Unfortunately, that assertion is confronted with reality (which as Stephen Colbert once observed, has a well-known liberal bias). Our current recession began in December 2007, more than a year before Obama took office, and the meltdown that turned it into "The Great Recession" took place in September 2008, more than four months before Obama was inaugurated (and two months before he was even elected). Prior to that, the man who occupied the Oval Office was none other than George W. Bush. If the Tea Party movement's primary cause is our nation's economic woes, then why were they so silent when this calamity first befell us? For that matter, why were they indifferent to the countless warning signs that had existed for years regarding the detrimental economic impact of Bush's deregulatory, anti-labor, and pro-plutocratic policies (such as negative job growth, stagnant wages, disproportionate distribution of wealth, and an exploding deficit)? Most important of all, why - despite failing to take serious umbrage at the fact that Bush ignored our impending economic calamity for most of his presidency, and horribly bungled it when it became a meltdown during the last four months of his tenure - did the Tea Partiers only begin to assemble in protest of Obama? Even more, why were they so quick to materialize in protest of Obama LESS THAN ONE MONTH after he had taken office, brandishing claims even at that early time that the economic crisis was somehow his fault?

Here is an excerpt from one of my blog articles that pretty succinctly sums up why I entirely dismiss every claim made by Tea Partiers of legitimate ideological disagreement with President Obama:

Defenders of the Tea Party movements that I personally know will claim that they oppose President Obama's expansion of the power of the federal government; but why do they object to Obama's economic stimulus package and health care reform initiatives, while having remained strangely silent during the far more dangerous expansions of government power that took place during the Bush years (the Patriot Act, the dishonest war in Iraq, the wiretappings, the politicized firings of federal judges, the retributive outing of undercover intelligence officers)?

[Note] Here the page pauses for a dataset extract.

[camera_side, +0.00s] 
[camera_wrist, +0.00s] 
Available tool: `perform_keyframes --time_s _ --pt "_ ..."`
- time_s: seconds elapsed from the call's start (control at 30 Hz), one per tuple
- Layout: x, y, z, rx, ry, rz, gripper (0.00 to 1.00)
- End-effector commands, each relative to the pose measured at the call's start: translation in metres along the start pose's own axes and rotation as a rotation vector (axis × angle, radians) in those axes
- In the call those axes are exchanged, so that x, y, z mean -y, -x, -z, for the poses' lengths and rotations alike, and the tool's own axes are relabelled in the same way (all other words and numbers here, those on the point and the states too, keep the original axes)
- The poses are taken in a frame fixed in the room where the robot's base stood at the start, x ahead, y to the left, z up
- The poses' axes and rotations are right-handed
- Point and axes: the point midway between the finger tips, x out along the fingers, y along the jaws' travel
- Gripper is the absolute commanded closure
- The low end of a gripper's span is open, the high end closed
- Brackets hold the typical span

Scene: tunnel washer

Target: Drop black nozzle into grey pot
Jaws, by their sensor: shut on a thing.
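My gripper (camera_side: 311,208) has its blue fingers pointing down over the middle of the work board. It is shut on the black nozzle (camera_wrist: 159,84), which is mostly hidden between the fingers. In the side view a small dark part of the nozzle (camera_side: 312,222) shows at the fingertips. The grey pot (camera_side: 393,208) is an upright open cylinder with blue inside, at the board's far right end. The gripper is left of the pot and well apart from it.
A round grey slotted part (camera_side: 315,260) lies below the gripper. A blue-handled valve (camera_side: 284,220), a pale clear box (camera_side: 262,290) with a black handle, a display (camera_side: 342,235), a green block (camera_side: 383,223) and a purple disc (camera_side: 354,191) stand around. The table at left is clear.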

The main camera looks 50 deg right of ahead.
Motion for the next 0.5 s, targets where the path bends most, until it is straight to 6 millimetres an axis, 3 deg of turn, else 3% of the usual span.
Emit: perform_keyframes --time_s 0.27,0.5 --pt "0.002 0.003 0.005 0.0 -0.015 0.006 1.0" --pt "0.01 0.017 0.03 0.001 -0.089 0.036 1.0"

Then I will hear that Tea Party protesters are concerned about the growth of the budget deficit. But if that is the case, then why do they gloss over the fact that the deficit grew 89% during the administration of George W. Bush (to say nothing of 189% during the reign of right-wing beau ideal Ronald Reagan)?

This is not the first time that I have found myself frustrated by the faulty logic of the grassroots Tea Party movement. Here is an excerpt from a conversation that I had with Kevin Brettell a few months ago:

Take, for instance, the "Tea Party" protesters who claim that they are "true conservatives" who never liked George W. Bush but now object to the taxation policies of Barack Obama. If that is really the case...

Then where were they when Bush spent trillions of dollars on an unnecessary war in Iraq?

Where were they when millions of dollars meant to help New Orleans after Hurricane Katrina were used on - well, we still don't know what?

Why didn't they get up in arms against Bush when he squandered Clinton's budget surplus early in his presidency on a tax cut that primarily benefited the rich?

The fact of the matter is that the so-called real conservatives didn't have a slight problem with George W. Bush when he flouted the principles on which they stood (or if they did, they were surprisingly silent about it), and only began distancing themselves from Dubya when his political stock began to plummet during his second term (although they couldn't get enough of him during his first term, convenient revisionism aside). Obama, on the other hand, they began to oppose almost from the first day he took office.

Note: While I strongly disagree with Ron Paul and his son Rand (growing favorites among Tea Partiers) on most substantive issues, they are the only prominent individuals on the extreme right who criticized George W. Bush AT THE TIME OF HIS PRESIDENCY for the violations of conservative principles that now cause them to lash out at Barack Obama. If nothing else, they deserve respect for not being hypocrites, and the benefit of the doubt insofar as their ideological sincerity is concerned.

The rest of the conservative movement, and especially the Tea Partiers, had no problem when George W. Bush trod upon the Constitution of the United States and the fundamental conservative principles of limited government, fiscal responsibility, political accountability. They didn't object to the faltering economy as it reached critical mass during his watch, and they never complained about the encroachments of our basic liberties that ACTUALLY occured while he was in power. Indeed, it wasn't until Bush's approval ratings began to dip that these conservatives realized that "by much dragging of chestnuts from the fire for others to eat, his claws were burnt off to the gristle, and he was thrown aside as unfit for further use". That is why we now see them engaged in the politically convenient act of distancing themselves from him - although even now, though, the presence of "Miss me?" pro-Bush paraphernalia makes it clear that the temporary parting-of-the-ways between conservatives and Bush is coming to its end.

So why is it that these conservatives were silent when a white Republican ACTUALLY created an overly-powerful executive branch and CAUSED an economic crisis, but they managed to organize protests against a black Democrat whom they can only claim is committing abuses of power by LYING and whose worst sin is INACTIVITY in the midst of an economic crisis, as opposed to actually causing it? Why is it that they opposed Obama BEFORE he had even become president, and even now can't seem to find a single consistent reason or coherent argument in favor of WHY they dislike him so much?

Facts are stubborn things; and whatever may be our wishes, our inclinations, or the dictates of our passion, they cannot alter the state of facts and evidence.